__SOURCE EXCERPT__
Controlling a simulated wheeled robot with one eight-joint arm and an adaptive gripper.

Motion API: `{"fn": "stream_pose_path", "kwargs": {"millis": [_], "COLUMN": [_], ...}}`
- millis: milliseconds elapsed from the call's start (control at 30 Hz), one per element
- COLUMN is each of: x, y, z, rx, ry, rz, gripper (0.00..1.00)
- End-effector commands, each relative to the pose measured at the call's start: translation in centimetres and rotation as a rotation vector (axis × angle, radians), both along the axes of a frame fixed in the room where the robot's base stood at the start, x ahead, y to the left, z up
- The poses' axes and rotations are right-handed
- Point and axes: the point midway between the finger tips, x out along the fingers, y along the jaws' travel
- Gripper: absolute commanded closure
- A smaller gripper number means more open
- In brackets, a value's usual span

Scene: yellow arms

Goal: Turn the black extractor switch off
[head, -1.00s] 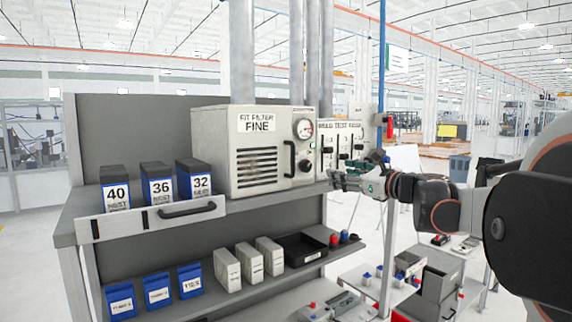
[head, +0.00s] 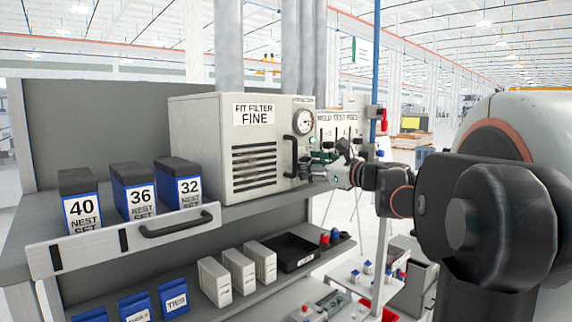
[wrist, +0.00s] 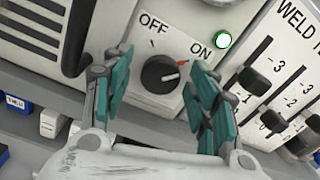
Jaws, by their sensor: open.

__WHAT YOU SHOULD DO__
Repeat the material above in full and exactly, apart from the pictures.

__ANSWER TO THIS PROBLEM__
Controlling a simulated wheeled robot with one eight-joint arm and an adaptive gripper.

Motion API: `{"fn": "stream_pose_path", "kwargs": {"millis": [_], "COLUMN": [_], ...}}`
- millis: milliseconds elapsed from the call's start (control at 30 Hz), one per element
- COLUMN is each of: x, y, z, rx, ry, rz, gripper (0.00..1.00)
- End-effector commands, each relative to the pose measured at the call's start: translation in centimetres and rotation as a rotation vector (axis × angle, radians), both along the axes of a frame fixed in the room where the robot's base stood at the start, x ahead, y to the left, z up
- The poses' axes and rotations are right-handed
- Point and axes: the point midway between the finger tips, x out along the fingers, y along the jaws' travel
- Gripper: absolute commanded closure
- A smaller gripper number means more open
- In brackets, a value's usual span

Scene: yellow arms

Goal: Turn the black extractor switch off
[head, -1.00s] 
[head, +0.00s] 
[wrist, +0.00s] 
Jaws, by their sensor: open.

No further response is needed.